Hennig named the new substance phosphorus, after the Greek for “light bearer”. At a time when light was usually produced by burning something, Hennig’s discovery was source of great curiosity, and it was hoped that phosphorus might offer a safer alternative to candles for lighting the home. There are two problems with this. Firstly, phosphorus compounds stink like you wouldn’t believe (trust me on this one) and no one would want the stuff in their home when it can degrade over time to produce some truly fetid odours.

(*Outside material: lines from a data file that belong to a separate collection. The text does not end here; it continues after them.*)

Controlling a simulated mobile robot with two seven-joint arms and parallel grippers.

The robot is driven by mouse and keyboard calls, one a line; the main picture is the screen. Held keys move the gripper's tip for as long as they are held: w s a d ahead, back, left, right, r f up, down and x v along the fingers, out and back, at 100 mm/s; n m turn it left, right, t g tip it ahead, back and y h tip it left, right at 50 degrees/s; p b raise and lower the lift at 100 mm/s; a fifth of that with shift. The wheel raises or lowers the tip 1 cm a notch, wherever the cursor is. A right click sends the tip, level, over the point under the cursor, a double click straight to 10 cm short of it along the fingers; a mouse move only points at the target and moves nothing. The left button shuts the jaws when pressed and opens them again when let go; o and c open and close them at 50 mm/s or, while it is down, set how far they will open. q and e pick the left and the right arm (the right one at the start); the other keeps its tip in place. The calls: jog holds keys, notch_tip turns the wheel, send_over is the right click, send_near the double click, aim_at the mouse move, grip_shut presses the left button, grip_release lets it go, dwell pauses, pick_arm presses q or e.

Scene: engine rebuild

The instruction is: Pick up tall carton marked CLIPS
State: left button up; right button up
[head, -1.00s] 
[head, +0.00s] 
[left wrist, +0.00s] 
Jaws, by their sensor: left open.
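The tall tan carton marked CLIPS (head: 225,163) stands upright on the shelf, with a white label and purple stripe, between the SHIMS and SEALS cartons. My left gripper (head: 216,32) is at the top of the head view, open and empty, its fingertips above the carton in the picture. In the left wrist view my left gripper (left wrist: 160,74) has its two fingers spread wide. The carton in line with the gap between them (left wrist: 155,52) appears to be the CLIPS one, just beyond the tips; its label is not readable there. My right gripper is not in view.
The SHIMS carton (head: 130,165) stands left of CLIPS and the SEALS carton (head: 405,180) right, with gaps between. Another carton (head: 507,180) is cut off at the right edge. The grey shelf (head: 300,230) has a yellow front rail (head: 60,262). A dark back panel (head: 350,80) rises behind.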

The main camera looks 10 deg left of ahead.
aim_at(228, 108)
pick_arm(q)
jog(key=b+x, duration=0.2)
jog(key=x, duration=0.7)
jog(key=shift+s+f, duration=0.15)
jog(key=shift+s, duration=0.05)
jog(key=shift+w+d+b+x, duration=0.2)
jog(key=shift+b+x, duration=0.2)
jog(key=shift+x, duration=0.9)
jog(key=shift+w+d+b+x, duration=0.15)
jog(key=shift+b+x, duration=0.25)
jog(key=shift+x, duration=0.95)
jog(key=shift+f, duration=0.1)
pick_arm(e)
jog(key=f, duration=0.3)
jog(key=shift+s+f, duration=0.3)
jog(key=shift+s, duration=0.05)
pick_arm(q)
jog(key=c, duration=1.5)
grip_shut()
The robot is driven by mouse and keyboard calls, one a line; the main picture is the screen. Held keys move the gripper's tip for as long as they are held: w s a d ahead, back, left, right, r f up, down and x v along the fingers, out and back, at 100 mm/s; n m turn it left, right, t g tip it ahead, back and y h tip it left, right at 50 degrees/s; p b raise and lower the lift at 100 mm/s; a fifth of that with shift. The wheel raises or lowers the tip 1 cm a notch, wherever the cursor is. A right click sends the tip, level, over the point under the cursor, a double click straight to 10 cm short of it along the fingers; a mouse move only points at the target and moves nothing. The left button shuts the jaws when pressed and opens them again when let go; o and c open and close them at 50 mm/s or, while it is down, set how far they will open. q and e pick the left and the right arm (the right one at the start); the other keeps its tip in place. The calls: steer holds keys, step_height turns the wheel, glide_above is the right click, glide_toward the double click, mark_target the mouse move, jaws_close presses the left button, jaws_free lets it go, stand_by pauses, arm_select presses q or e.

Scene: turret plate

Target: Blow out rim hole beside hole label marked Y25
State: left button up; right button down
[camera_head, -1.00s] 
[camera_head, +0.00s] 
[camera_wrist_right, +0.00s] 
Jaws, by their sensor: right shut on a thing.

The second problem is the flammability of white phosphorus. The cool, greenish glow of phosphorus is caused by its reaction with oxygen, but it doesn’t take much for this reaction to accelerate and develop into a fire, as the 17th century chemist Nicolas Lemery found out: “After some experiments made one day at my house upon the phosphorus, a little piece of it being left negligently upon the table in my chamber, the maid making the bed took it up in the bedclothes she had put on the table, not seeing the little piece. The person who lay afterwards in the bed, waking at night and feeling more than ordinary heat, perceived that the coverlet was on fire.” Lemery’s guest was lucky to survive: phosphorus burns with an incredible intensity and produces thick, choking white smoke (it is for this reason that white phosphorus has been used in incendiary bombs and to produce smoke screens).